Article Three

Learning for Liberation

Every society reproduces itself not only through its economy and its politics, but through its schools. In Liechtenstein, this fact is no less true. What we call “education” is in reality a system of training, one that prepares the young not to govern themselves but to fit into the structures of dependency that define our state. Our schools teach obedience, competition, and preparation for managerial roles in industries that serve foreign capital. They do not teach cooperation, solidarity, or the practice of democracy. In this sense, the classroom is not neutral — it is one of the primary instruments by which dependence is reproduced.

Consider what it means to be educated in Liechtenstein today. From the earliest years, children are taught languages and skills that will allow them to manage wealth that is not their own. Technical training is directed toward the service of finance, administration, and specialized industries that anchor us to international markets rather than to our own needs. Humanities are stripped of their radical potential, transformed into exercises in heritage and patriotism rather than tools of critical thought. Education here does not prepare us to be free; it prepares us to be useful to those who hold power — whether that power resides in Vaduz, Zurich, or farther abroad.

If sovereignty is ever to be real in Liechtenstein, education must be the first ground of transformation. To build a communal economy, we need citizens trained not as competitors but as cooperators. To build communal freedom, we need people educated not in obedience but in self-governance. Education must therefore be reimagined as the process by which a society prepares its young to take responsibility for their collective life, to think critically about their structures, and to act together to transform them. In other words, education must become liberation.

The radical tradition offers us guidance here. Paulo Freire, in his Pedagogy of the Oppressed, argued that conventional schooling operates like a “banking system”: students are treated as empty accounts into which official knowledge is deposited, their role to receive and repeat rather than question and create.
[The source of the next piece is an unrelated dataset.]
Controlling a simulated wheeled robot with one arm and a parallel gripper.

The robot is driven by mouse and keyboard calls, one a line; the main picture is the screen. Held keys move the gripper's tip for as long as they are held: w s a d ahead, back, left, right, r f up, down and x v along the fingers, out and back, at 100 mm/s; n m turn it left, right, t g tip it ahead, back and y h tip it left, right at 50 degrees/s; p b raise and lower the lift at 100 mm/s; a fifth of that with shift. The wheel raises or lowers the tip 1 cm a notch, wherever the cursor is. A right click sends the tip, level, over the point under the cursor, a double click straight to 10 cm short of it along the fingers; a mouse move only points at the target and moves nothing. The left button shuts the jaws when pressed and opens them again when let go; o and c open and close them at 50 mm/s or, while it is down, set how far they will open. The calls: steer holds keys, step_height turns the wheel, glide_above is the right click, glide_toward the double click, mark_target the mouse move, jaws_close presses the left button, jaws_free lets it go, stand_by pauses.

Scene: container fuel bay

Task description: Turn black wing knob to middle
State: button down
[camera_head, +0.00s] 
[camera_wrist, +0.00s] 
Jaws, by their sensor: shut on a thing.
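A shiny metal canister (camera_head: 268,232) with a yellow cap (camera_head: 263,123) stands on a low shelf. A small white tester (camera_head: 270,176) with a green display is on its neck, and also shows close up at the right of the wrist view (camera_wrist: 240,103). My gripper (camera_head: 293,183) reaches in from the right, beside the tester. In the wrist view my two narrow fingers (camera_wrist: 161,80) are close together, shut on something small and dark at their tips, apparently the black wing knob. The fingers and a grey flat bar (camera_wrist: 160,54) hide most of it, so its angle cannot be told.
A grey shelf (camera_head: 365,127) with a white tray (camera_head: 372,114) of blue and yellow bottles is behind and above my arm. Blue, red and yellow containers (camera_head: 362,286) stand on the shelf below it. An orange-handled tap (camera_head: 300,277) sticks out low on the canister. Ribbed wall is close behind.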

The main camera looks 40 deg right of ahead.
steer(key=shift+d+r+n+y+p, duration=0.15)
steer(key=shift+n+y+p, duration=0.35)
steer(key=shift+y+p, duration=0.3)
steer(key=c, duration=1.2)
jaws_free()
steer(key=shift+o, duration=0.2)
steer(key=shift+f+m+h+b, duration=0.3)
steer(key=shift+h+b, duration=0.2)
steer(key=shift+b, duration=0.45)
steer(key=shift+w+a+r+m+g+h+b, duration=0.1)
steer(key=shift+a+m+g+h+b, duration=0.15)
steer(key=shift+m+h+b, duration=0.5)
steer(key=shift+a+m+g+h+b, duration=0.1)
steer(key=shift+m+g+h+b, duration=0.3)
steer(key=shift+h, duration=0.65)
Against this, Freire proposed a pedagogy of dialogue, where students and teachers learn together as equals, generating critical awareness of their world and preparing to act upon it. In a small country like ours, such an approach is not only possible but uniquely suited to our scale. With fewer than 40,000 people, every school could be a workshop in democracy, every classroom a council where children learn by practicing the very forms of collective decision-making we wish to see in society.

Critics will insist that Liechtenstein cannot afford such experiments, that the realities of the global economy demand that our youth be competitive, efficient, and disciplined if they are to “succeed.” But succeed at what? At perpetuating a financial system that serves outsiders? At integrating ever more tightly into a Swiss-German labor market that leaves us dependent? At becoming guardians of wealth we do not own? To reproduce the present form of education is simply to reproduce dependency. To transform it is to open the possibility of independence.

What, then, would a liberated education look like in practice? First, it would mean that schools are controlled not by ministries and monarchs but by communities themselves: parents, students, and teachers making decisions together in assemblies. Second, it would mean shifting the content of education away from obedience and toward stewardship — of the land, of shared resources, of democratic institutions. Children would learn not simply arithmetic and grammar, but how to organize a cooperative, how to deliberate in an assembly, how to defend their commons against exploitation. Third, it would mean tearing down the wall between school and society. Education would not be confined to the classroom but embedded in the life of the community: on the farm, in the workshop, at the council hall. In short, education would be a form of living democracy.

Such a transformation is not utopian; it has precedents. The workers’ schools of revolutionary Spain, the literacy campaigns of revolutionary Cuba, the community schools built by Indigenous movements in Latin America — all of these are examples where oppressed peoples created systems of education that broke with obedience and prepared new generations for freedom. None were perfect, and all faced the hostility of entrenched power. But they demonstrate that education can be more than reproduction; it can be creation, the making of new forms of life.

To speak of education is therefore to speak of the future of Liechtenstein itself. If we continue to train our youth for dependency, then dependency is all we will ever know. But if we train our youth for freedom — for cooperation, solidarity, and self-rule — then even a country as small as ours can model a new form of sovereignty. Education is not a secondary question; it is the question. For it is in the classroom, more than in treaties or tax codes, that the future of Liechtenstein is decided.